Le quotidien de Thibaut Pinot, c’est donc une ferme à Mélisey, sur la terre de ses arrière-grands-parents, cultivateurs. Un havre de paix au bout d’un petit chemin, dans le village isolé où son papa est maire. Sur le plateau des Mille Étangs, il vit entouré de ses chèvres, de ses vaches et de ses ânes. « Il bosse de 7 heures du matin jusqu’à 22 heures. Ce nouveau métier le passionne», souffle son frère Julien. «Quand il était coureur, on était tous au courant de tout, des nouvelles naissances de ses chèvres, ses dernières plantations, ajoute William Bonnet. Il est heureux là-bas, ça suffit à son bonheur simple.» Il y a quelques jours, un admirateur est venu à sa rencontre à son domicile. Coeur généreux, il n’a pas su dire non. « Il a discuté avec lui, mais il trouve cela un peu intrusif. De toute façon, Thibaut ne savait pas dire non aux demandes quand il était coureur. Il acceptait les photos, ça faisait partie de son job, mais c’est vrai que ces choses lui pesaient beaucoup au fil des années. »

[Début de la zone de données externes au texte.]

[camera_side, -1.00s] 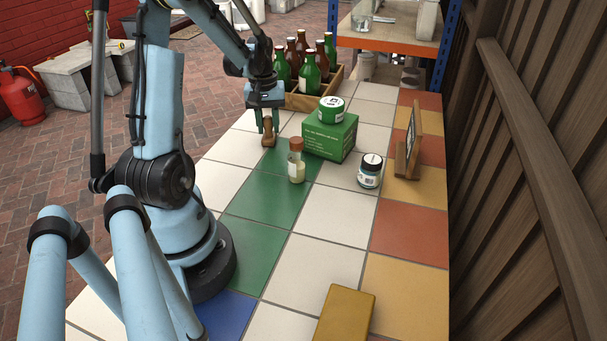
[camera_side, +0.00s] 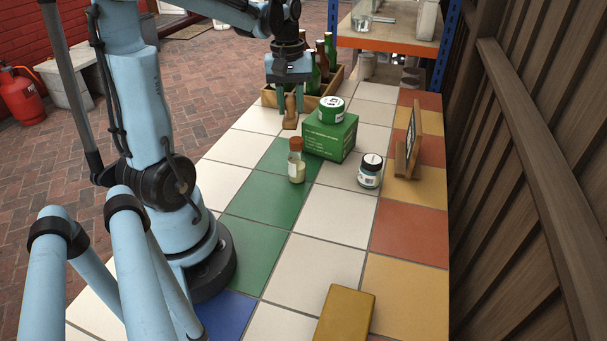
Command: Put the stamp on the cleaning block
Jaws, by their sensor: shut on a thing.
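The stamp (camera_side: 290,119) is a small brown wooden piece with a narrow handle and a wider base. My gripper (camera_side: 289,100) is shut on its handle from above, beyond the green box. The stamp hangs upright; whether its base clears the tiles is hard to tell. A plain mustard-yellow block (camera_side: 345,316), which looks like the cleaning block, lies flat at the near edge of the picture, partly cut off. Its visible top is bare. My gripper is far from it, at the other end of the table.
A green box (camera_side: 330,139) with a round tin (camera_side: 331,110) on top stands just right of the stamp. A bottle crate (camera_side: 331,88) stands behind. The middle tiles are clear.

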Thibaut Pinot a abandonné un projet de maison d’hôtes pour se concentrer sur l’ouverture prochaine d’un restaurant. Un moyen de mettre en avant les produits locaux. Reviendra-t-il un jour dans le milieu du peloton, avec lequel il a pris ses distances sans regret. « Il suit quand même l’actualité de son sport, j’ai été étonné de son suivi du dernier Giro, mais il a quasiment arrêté de faire du vélo, à part quelques sorties en VTT », ajoute son frère. « On le reverra, je pense, quand il aura un peu de nostalgie de tout ça d’ici quelques années, mais il restera en périphérie de ce monde. Il restera nature, comme il l’a toujours été, sans langue de bois et sans avoir jamais caché son jeu», estime Marc Madiot. Son frère demande encore un peu de patience. «Attendons que le Tour repasse un jour par la planche des Bellesfilles, sa montée fétiche, à une vingtaine de kilomètres seulement d’où il vit et il se reconnectera au Tour de France .» L’appel est lancé aux organisateurs.